EXERCISE REQUIREMENTS ->
Write out only the lines running from the one that contains "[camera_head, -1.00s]" to the end of the material, both ends included.

┄┄┄┄┄┄┄┄┄┄┄┄┄┄┄┄┄┄┄┄

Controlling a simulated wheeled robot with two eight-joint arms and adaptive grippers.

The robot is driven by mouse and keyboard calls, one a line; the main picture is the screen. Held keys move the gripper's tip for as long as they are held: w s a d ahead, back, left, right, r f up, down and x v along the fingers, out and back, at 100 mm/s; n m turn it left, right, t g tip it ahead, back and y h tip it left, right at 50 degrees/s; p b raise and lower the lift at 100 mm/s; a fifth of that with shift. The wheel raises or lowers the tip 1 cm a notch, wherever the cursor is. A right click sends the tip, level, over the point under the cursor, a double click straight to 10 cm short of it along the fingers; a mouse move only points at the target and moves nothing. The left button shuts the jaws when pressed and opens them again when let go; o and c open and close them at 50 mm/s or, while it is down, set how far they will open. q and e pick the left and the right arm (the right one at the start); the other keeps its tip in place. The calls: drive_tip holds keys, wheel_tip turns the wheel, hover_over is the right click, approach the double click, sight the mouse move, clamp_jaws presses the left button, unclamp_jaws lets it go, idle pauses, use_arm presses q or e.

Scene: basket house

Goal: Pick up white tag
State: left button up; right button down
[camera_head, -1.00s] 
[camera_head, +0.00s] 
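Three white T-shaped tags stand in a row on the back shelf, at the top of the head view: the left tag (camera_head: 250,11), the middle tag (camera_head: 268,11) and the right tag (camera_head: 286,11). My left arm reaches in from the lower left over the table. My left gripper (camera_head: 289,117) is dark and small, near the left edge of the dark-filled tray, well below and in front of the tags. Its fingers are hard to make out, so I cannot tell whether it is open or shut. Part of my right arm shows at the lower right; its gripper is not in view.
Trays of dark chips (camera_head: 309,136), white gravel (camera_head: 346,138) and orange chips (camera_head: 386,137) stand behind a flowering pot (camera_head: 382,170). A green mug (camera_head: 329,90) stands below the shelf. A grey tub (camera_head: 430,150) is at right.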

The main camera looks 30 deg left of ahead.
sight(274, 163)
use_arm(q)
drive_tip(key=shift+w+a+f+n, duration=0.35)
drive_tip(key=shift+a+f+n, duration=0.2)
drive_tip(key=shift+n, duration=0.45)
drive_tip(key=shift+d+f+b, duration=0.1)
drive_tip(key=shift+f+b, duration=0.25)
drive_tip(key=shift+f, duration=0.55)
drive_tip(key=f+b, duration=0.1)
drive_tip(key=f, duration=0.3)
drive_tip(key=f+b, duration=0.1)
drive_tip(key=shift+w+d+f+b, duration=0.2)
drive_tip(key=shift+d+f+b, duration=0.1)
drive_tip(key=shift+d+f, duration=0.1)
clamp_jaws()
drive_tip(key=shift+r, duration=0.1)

┄┄┄┄┄┄┄┄┄┄┄┄┄┄┄┄┄┄┄┄

THE SOLUTION ->
[camera_head, -1.00s] 
[camera_head, +0.00s] 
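Three white T-shaped tags stand in a row on the back shelf, at the top of the head view: the left tag (camera_head: 250,11), the middle tag (camera_head: 268,11) and the right tag (camera_head: 286,11). My left arm reaches in from the lower left over the table. My left gripper (camera_head: 289,117) is dark and small, near the left edge of the dark-filled tray, well below and in front of the tags. Its fingers are hard to make out, so I cannot tell whether it is open or shut. Part of my right arm shows at the lower right; its gripper is not in view.
Trays of dark chips (camera_head: 309,136), white gravel (camera_head: 346,138) and orange chips (camera_head: 386,137) stand behind a flowering pot (camera_head: 382,170). A green mug (camera_head: 329,90) stands below the shelf. A grey tub (camera_head: 430,150) is at right.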

The main camera looks 30 deg left of ahead.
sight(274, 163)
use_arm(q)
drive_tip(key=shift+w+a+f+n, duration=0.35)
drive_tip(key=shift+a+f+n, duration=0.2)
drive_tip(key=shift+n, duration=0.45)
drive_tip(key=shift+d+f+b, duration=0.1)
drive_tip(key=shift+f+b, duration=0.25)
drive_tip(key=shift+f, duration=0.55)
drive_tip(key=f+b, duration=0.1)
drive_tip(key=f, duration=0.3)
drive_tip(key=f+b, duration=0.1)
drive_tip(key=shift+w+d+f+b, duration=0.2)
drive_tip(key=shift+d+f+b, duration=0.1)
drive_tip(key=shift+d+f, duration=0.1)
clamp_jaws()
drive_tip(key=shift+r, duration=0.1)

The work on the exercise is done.